Alfre, what was it like to do such a large scale, epic TV series like See, for Apple TV+?

WOODARD: It was monstrous. We had 600 crew members, in the wilds of British Columbia. Every scene was outdoors, for seven months. We had a month of blindness training. On any given day, there were 150 actors when you said, “Action!” They weren’t CGI. Everybody was there, getting made up and sitting in the cold and rain and mud.

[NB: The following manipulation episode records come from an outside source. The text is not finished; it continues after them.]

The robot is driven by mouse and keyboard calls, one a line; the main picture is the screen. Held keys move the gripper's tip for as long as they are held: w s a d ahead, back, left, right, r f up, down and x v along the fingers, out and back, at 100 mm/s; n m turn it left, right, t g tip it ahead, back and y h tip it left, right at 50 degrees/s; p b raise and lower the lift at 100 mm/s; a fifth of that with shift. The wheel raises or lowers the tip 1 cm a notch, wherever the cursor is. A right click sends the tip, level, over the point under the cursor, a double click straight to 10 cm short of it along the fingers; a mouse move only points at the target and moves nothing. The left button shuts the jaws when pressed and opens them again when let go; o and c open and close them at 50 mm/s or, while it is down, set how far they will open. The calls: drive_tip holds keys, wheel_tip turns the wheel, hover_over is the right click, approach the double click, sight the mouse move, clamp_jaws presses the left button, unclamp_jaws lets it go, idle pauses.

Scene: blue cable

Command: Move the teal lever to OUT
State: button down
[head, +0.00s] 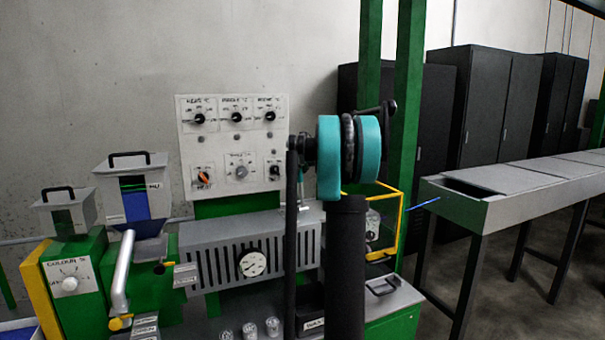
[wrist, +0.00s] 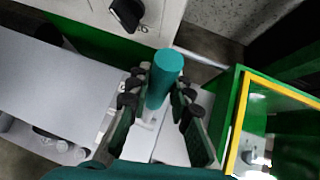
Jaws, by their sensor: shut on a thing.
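The teal lever (wrist: 163,82) shows in the wrist view as an upright-looking teal cylinder with a round end, at the centre of the picture. My gripper (wrist: 164,86) has its dark finger pads on both sides of the cylinder, shut on it. Below the lever is a pale grey surface with a small light metal part (wrist: 146,122). In the head view my own arm, with teal joint covers, stands in front of this area, and I cannot make out the lever or the fingers there. No OUT marking is readable.
The grey slotted machine housing (head: 232,247) with a round gauge lies left of my arm, below a white knob panel (head: 233,150). A yellow-edged guard (wrist: 238,125) stands close to the right of my gripper. A long grey trough (head: 530,190) is farther right.

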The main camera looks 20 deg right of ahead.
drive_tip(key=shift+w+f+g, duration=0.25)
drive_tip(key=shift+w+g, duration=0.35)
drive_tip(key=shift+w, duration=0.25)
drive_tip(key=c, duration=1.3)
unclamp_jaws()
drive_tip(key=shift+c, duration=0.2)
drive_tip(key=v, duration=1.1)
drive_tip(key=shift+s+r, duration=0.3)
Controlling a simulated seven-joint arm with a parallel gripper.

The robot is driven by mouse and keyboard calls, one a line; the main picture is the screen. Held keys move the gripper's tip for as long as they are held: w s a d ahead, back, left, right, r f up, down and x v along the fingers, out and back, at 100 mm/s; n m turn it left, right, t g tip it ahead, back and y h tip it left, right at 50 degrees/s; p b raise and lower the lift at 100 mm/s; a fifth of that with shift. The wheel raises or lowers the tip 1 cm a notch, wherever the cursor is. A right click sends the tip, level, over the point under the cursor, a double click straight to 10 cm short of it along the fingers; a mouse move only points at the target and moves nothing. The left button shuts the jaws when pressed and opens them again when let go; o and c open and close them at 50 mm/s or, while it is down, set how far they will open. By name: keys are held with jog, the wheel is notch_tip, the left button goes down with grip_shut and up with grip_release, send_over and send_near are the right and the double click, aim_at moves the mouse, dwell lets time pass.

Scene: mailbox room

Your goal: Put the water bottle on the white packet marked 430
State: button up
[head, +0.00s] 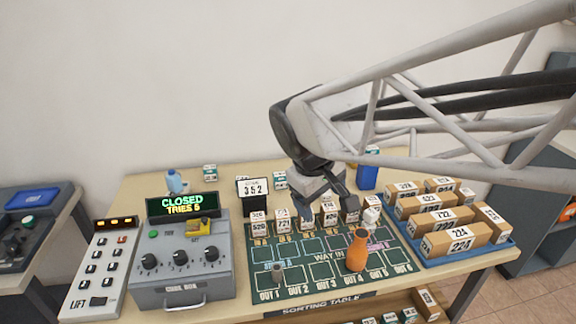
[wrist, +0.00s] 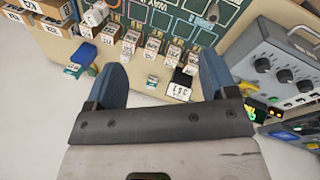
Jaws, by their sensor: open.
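A light-blue bottle (head: 176,183), which looks like the water bottle, stands at the back left of the table behind the box with the lit display. I cannot make it out in the wrist view. Several small white-labelled packets (head: 282,220) stand in a row along the back of the green board; they also show in the wrist view (wrist: 130,42). Their numbers are small and partly covered by my gripper, so I cannot tell which is 430. My gripper (head: 326,205) is open and empty, above or just behind this row. Its two blue-grey fingers show in the wrist view (wrist: 160,78).
A grey code box (head: 183,270) with dials stands at the left. A black block marked 352 (head: 252,191) stands behind the row. An orange vase-like thing (head: 357,250) stands on the green board (head: 330,278). A blue tray (head: 470,249) of cartons is at the right.

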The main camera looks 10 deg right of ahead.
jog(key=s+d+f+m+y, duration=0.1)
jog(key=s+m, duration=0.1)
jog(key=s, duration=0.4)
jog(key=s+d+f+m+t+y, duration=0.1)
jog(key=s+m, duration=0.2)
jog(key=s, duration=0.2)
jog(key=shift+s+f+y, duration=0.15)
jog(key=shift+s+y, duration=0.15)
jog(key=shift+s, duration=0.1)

HODGE: That’s that Apple money!

WOODARD: And we always had to be at least an hour and a half outside of civilization. Then, sometimes we’d drive another half an hour, so we’d be two hours out ‘cause you couldn’t see anything modern, like no overhead lines, or anything like that. It was like going on an expedition. You didn’t even make acting choices. You got on all your gear, and they’d say, “Okay, go up the waterfall.” You’d have some lines to say, but all you were doing was just trying not to fall into the waterfall. I had put in the universe that I wanted something adventurous and I wanted something I didn’t know how to do, but I forgot to tell the universe the location. I wanted the Caribbean. I can’t do that wintery stuff. I had an acting teacher called Rose Schulman who always talked about body, face, eyes, so that when you receive something, your response happens in your body first, then it comes onto your face, and it’s out of the eyes. No matter what somebody says, you know what they mean by looking into their eyes. So, to not have your eyes, we all had to make it up. We spent that month trying to find our individual expression of how to act without using the mirror of the soul. How do you do that with your ears? How do you do that with other parts of your body? There was a learning curve on that. The task was, how do I communicate, when I so depend on my eyes on camera?

And then, you get to go back and do it all again for Season 2.

WOODARD: I’m going back, as soon as it gets as cold as it can get. I’m going in mid-January to Toronto, this time. It doesn’t even have that Pacific current.

HODGE: We start [City on a Hill] back up, between Boston and New York, in January, as well. The winters are nothing nice.

Clemency is now playing in theaters.